Data shown:
%%

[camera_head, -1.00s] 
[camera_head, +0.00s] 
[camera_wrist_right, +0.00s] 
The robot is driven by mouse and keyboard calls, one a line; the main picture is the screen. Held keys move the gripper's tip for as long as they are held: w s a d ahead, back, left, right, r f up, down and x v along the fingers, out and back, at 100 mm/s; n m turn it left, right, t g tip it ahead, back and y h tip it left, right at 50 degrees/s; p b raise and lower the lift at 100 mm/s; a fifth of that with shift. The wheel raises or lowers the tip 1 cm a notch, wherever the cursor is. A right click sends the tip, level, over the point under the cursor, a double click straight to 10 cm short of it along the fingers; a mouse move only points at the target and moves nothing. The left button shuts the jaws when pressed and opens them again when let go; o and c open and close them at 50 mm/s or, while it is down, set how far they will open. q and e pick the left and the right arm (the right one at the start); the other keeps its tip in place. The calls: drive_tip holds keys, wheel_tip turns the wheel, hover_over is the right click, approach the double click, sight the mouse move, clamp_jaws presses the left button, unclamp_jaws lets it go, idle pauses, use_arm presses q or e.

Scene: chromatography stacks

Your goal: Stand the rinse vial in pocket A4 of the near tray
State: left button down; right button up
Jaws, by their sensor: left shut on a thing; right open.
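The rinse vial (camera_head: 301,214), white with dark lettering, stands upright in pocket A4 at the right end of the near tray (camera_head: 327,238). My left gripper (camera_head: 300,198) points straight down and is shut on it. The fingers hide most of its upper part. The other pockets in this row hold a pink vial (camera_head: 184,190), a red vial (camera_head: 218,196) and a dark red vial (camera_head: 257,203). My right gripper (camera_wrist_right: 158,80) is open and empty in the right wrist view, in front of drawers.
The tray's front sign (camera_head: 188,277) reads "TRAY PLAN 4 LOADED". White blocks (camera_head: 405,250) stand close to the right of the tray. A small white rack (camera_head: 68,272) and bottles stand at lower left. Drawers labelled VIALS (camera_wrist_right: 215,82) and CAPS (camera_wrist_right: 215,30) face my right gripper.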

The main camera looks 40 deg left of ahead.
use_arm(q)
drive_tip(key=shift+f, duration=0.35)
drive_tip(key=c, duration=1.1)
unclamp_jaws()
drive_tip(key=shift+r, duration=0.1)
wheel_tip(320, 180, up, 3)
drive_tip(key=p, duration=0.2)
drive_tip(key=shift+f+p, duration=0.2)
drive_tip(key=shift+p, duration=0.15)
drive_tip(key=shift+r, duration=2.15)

%%

Instruction: Using the data above, repeat exactly the lines that begin at the line with "Your goal: Stand" and end at the line with "State: left button down; right button up", both ends included.

Solved exercise:
Your goal: Stand the rinse vial in pocket A4 of the near tray
State: left button down; right button up

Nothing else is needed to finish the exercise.